One of the most common hypothetical conditions is in the case of a proposed property. This could be new construction from the ground up, or maybe a remodel subject-to completion. Appraisals for these purposes are based on a hypothetical condition—that is, that the improvements are already complete (home built/remodeled /etc) when, in fact, the improvements don’t even exist or remodeling hasn’t begun.
So what should you be on the lookout for? The appraiser must always clearly state that their value is based on the hypothetical condition. The condition must be explained, and the appraiser must state that use of the condition may affect assignment results (more on that later).
So the most common instance where hypothetical conditions are used is in proposed construction. What about another example?

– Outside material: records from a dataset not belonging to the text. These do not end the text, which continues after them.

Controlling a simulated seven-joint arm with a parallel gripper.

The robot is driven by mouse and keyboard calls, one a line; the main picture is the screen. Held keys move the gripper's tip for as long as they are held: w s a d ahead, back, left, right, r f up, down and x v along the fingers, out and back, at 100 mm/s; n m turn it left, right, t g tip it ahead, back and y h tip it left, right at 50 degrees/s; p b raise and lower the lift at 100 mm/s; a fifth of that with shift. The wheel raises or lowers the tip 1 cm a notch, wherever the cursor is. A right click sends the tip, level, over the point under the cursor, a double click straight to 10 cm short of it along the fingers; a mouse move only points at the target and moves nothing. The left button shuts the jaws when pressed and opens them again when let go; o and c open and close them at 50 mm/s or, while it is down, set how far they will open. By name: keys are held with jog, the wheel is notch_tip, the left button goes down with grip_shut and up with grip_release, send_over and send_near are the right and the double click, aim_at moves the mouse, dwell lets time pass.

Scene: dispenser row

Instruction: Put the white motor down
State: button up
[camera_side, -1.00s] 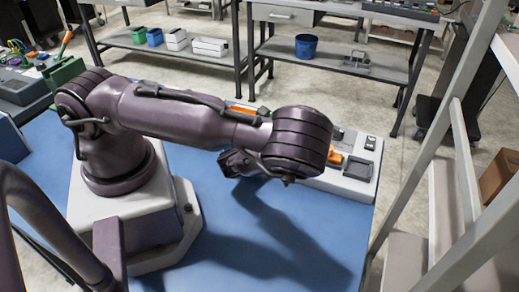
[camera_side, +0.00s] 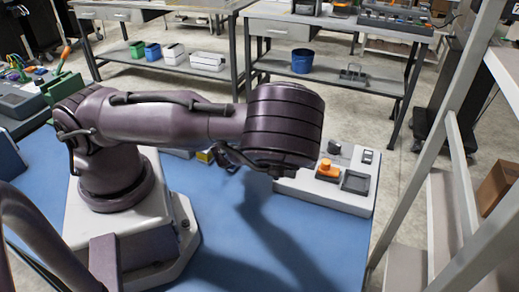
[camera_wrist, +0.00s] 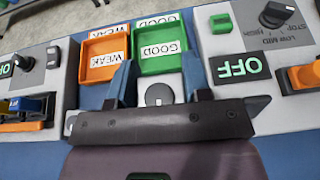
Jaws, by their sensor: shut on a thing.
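In the wrist view, green trays labelled GOOD (camera_wrist: 188,64) and orange trays labelled WEAK (camera_wrist: 83,67) lie beyond the fingers. In the side view my gripper (camera_side: 228,160) hangs over the blue table, partly hidden by my wrist. The motor cannot be made out there.
A grey panel (camera_wrist: 274,84) with a dial, green button and OFF display stands right of the trays. Another panel (camera_wrist: 50,80) with an OFF display stands left, with a blue and yellow part (camera_wrist: 30,106) on it. The blue table (camera_side: 310,245) is clear in front.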

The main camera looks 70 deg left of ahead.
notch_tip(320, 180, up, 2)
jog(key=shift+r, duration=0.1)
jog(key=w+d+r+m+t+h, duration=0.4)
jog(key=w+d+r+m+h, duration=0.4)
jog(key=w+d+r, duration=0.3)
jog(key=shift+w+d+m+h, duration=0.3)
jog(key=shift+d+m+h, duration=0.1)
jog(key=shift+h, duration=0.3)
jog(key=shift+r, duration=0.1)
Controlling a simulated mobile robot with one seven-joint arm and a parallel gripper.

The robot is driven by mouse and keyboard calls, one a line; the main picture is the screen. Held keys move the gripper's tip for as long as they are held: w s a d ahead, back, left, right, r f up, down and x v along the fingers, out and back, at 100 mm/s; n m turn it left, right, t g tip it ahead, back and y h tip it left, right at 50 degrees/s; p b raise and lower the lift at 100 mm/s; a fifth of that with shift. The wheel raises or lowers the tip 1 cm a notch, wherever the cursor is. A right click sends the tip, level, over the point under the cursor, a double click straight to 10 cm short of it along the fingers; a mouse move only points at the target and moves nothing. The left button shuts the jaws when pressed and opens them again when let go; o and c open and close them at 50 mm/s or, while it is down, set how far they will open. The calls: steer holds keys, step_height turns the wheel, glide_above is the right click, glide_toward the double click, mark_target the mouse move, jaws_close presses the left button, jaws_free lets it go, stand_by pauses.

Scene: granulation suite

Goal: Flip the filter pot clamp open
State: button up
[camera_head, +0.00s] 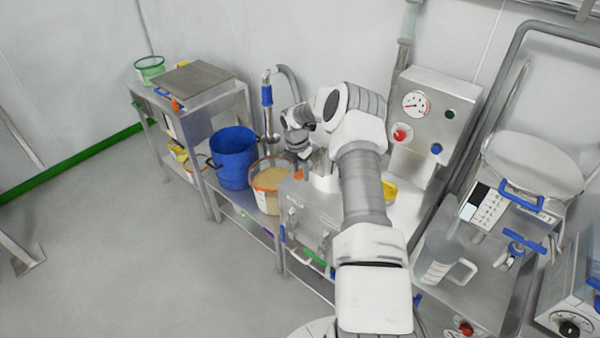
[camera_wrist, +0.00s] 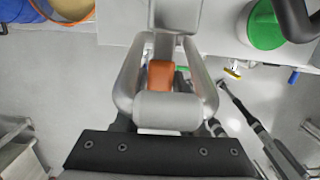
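An orange tab (camera_wrist: 161,74), which looks like part of the clamp, shows between the two grey fingers of my gripper (camera_wrist: 174,42) in the wrist view. The fingers bend inward toward a grey block at their far end. I cannot tell whether they touch it or hold it. In the head view my gripper (camera_head: 299,140) points down at the bench, left of my forearm. A small orange spot (camera_head: 298,175) shows just below it. The filter pot is mostly hidden behind my arm, so I cannot tell the clamp's position.
A blue bucket (camera_head: 233,157) and a white tub of tan material (camera_head: 268,186) stand close left of my gripper. A hose with a blue-handled wand (camera_head: 267,97) rises behind them. A gauge panel (camera_head: 428,115) stands right.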

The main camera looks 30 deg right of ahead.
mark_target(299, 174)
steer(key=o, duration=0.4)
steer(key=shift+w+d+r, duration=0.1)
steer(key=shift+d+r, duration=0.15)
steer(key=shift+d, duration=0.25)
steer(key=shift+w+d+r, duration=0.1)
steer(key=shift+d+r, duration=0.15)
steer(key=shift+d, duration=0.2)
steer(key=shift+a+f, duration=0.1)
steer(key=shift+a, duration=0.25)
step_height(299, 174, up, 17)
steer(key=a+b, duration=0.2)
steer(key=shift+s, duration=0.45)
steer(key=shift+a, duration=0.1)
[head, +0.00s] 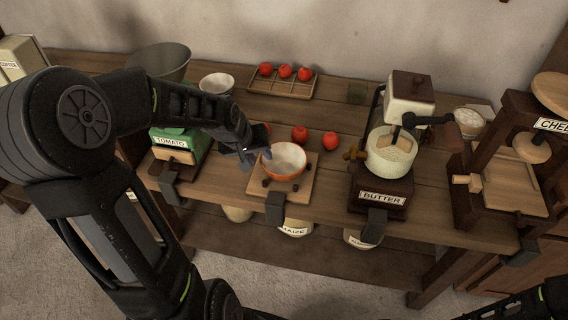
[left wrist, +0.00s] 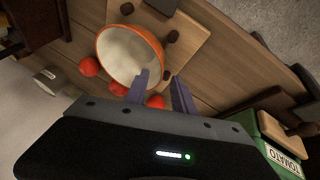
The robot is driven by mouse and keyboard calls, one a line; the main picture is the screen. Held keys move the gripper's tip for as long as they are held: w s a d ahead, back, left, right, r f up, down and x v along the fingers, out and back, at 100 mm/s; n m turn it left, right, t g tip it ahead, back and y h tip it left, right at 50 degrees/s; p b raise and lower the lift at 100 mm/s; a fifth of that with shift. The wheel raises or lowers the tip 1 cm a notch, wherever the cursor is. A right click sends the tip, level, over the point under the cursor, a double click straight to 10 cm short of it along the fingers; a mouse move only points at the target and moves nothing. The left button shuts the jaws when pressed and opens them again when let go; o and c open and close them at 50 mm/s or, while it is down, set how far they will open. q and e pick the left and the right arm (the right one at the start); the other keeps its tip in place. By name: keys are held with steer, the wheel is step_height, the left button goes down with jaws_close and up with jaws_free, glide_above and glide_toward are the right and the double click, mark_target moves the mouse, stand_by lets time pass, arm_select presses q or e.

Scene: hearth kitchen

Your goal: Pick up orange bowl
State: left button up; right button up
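The orange bowl (head: 287,160), white inside, sits upright on a small wooden board (head: 297,190) in the middle of the table. It also shows in the left wrist view (left wrist: 130,55), with its inside facing the camera. My left gripper (head: 252,153) is at the bowl's left side in the head view, near its rim. In the left wrist view its two fingers (left wrist: 161,92) are spread apart with nothing clearly between them. One finger overlaps the rim's edge in that view; I cannot tell whether they touch. My right gripper is not in view.
Tomatoes (head: 300,134) lie behind the bowl, close to my left gripper. The green tomato machine (head: 178,145) stands at left, the butter machine (head: 383,185) at right. A divided tray (head: 283,84) of tomatoes and a white bowl (head: 217,83) are at the back.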

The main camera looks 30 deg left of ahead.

A couple of years ago, I appraised a home with a family room converted from an attached garage, and the work wasn’t legally permitted. The lender wanted me to value the property as if the home didn’t have the family room, but had the original garage. So in this case, the garage didn’t exist. But I appraised it as if it did! Are you following?! It does get confusing sometimes! In this case, I made my appraisal subject-to the family room being converted back to the garage. I simply stated the hypothetical condition – that the home “had” no family room but did have a garage, and that use of the condition might have affected the assignment results. Again, this is a hypothetical condition, because what I said to be ‘true’ was in fact at the time of appraisal, not true.
What is an extraordinary assumption?
USPAP defines an extraordinary assumption as “an assignment-specific assumption as of the effective date regarding uncertain information used in analysis which, if found to be false, could alter the appraiser’s opinion or conclusions.”
Contrary to the hypothetical condition – which is something that does not exist, an extraordinary assumption may or may not exist. The most common instance of these assumptions are when an appraiser just isn’t sure about something, due to lack of access.
I’ve written about drive-by appraisals before. When we complete a drive-by appraisal, we usually only inspect the property from the exterior, and most of the time, it’s just from the street. And, since we’re not going inside the home, we consult various sources in order to give the client the best information possible. Those sources may include previous MLS listings, tax assessment records, Zillow, and the homeowner.
Now, no matter where we get our information, nothing can replace the appraiser actually completing an on-site inspection. So whatever alternate information we receive, it always has the possibility of containing error. Therefore, we base our valuation on the extraordinary assumption that the information we received is actually factual.
Another example is if we cannot gain access to an area. A few years ago, I was going through a home, when the homeowner said I ‘couldn’t go in that bedroom’. I don’t know the reason, but he refused me entry. On other occasions, I’ve been unable to get into a storage building or barn that was locked. Anytime access is not made, we may have questions about the condition, quality, or size of the area.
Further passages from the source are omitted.